Friday, December 2, 2016

Film Review: Ghosts of Mars (2001)

Ghosts of Mars (Review)
United States/2001
Format Viewed For Review: HBO Now
Netflix Streaming: No
Amazon Prime: No

"I applaud it for its originality."

On Mars, a police unit is sent to pick up and transfer a notorious criminal from an isolated mining post. Their plans are derailed when they discover the area has been abandoned and the buildings have been filled with the dead...

Ghosts of Mars is a very creative film. It's a science-fiction action-horror sort-of zombie movie that takes place on Mars. That's pretty creative, right? The plot primarily follows police officer Melanie Ballard (Natasha Henstridge) and the rest of her unit. The unit arrives at a mining post to pick up prisoner Desolation Williams (Ice Cube). The problem: nearly everyone is dead. The bigger problem: the survivors have been possessed. There's quite a bit that goes on in the plot, especially towards the beginning where it's trying to build its world, but it eventually irons out for a smooth ride during the latter half. As a whole, I'd say it gets progressively better until its very cheesy ending.

As a matter of fact, the entire film is cheesy. At times, it feels like it's on purpose – it feels natural, so it works. Then, there are moments where it feels unintentional, so it comes off as cringey – for want of a better word. The inconsistent tone of the film sends you on a roller-coaster of ups-and-downs. One moment, you're enjoying a cheesy popcorn action flick; the next, you're wondering if Carpenter was serious or if he was just messing with all of his fans. Despite its inconsistent tone and often disjointed storytelling, I still liked this mishmash of horror, action, and comedy (intentional and otherwise). Particularly, I enjoyed the film's originality. This film has personality, which you can't say for many movies nowadays. This isn't just another supernatural horror movie because it has 'Ghosts' in the title. No, it manages to be more, even if it feels like the writers bit off more than they could chew. I appreciate that.

The acting is another area where I can't tell if the performances were supposed to be serious or not. It says a lot when the best performances come from Ice Cube and Jason Statham. Don't get me wrong, I like the pair, but they're not exactly the most diverse or emotional. Yet, they were arguable the best in this film. Natasha Henstridge was stiff and boring. (By the way, her character always fumbles in this film, which bothered me. I mean, she is a walking plot contrivance.) The cinematography was decent. The special effects aren't spectacular, but the practical effects were solid. The music was great – you have to love Carpenter's music. The film was written by John Carpenter and Larry Sulkis; Carpenter also directs. The writing could have used work to iron out some of its blatant plot contrivances and more effectively build up the world; the dialogue, which was often cringe-inducing, could have used some work, too. Carpenter's direct was solid, though. In terms of vision, I think Carptenter was able to craft an exciting action-horror film. He had to cut some corners, the world was perhaps too large for its own good, but I think it worked out.

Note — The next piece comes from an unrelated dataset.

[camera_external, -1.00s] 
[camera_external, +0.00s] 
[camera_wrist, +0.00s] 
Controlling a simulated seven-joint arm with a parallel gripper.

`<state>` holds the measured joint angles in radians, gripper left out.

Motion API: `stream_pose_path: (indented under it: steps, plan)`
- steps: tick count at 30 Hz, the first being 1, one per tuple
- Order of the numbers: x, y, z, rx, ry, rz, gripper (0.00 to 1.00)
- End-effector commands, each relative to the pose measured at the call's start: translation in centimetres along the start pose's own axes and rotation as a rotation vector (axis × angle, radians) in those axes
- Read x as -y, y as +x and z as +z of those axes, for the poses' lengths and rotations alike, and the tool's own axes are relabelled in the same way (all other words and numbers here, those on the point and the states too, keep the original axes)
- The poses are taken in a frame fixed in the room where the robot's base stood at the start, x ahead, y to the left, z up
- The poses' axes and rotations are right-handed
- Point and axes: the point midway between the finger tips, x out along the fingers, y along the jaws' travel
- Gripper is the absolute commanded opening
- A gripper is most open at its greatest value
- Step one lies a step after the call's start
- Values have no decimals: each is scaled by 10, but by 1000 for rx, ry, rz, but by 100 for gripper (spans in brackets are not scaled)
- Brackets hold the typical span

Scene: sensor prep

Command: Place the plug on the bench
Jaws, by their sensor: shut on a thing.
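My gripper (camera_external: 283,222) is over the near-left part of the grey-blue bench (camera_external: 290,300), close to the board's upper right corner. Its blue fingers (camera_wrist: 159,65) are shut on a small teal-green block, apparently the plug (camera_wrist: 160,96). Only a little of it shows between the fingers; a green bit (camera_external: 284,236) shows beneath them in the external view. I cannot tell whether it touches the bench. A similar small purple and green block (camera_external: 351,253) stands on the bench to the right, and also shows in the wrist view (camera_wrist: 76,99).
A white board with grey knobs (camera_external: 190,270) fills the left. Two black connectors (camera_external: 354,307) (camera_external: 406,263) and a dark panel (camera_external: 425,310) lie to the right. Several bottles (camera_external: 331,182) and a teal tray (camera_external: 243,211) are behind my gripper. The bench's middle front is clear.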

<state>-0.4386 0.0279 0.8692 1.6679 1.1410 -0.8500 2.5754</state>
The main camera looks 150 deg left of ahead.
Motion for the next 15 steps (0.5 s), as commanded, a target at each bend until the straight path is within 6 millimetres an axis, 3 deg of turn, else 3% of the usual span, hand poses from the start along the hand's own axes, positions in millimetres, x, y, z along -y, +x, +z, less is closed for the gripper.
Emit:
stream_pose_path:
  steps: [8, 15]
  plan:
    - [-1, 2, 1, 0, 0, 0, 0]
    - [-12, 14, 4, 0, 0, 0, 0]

Overall, John Carpenter's Ghosts Of Mars is a decent film. I applaud it for its originality. The action sequences, especially towards the second half, were also good. It's a little corny, which can often work for and against the film, but it ultimately adds to the film's personality. If you're tired of the same old haunted houses, this is a refreshing film. Just don't expect anything too 'serious' from this, at least not on the surface.

Score: 5/10
Parental Guide: Strong violence and gore.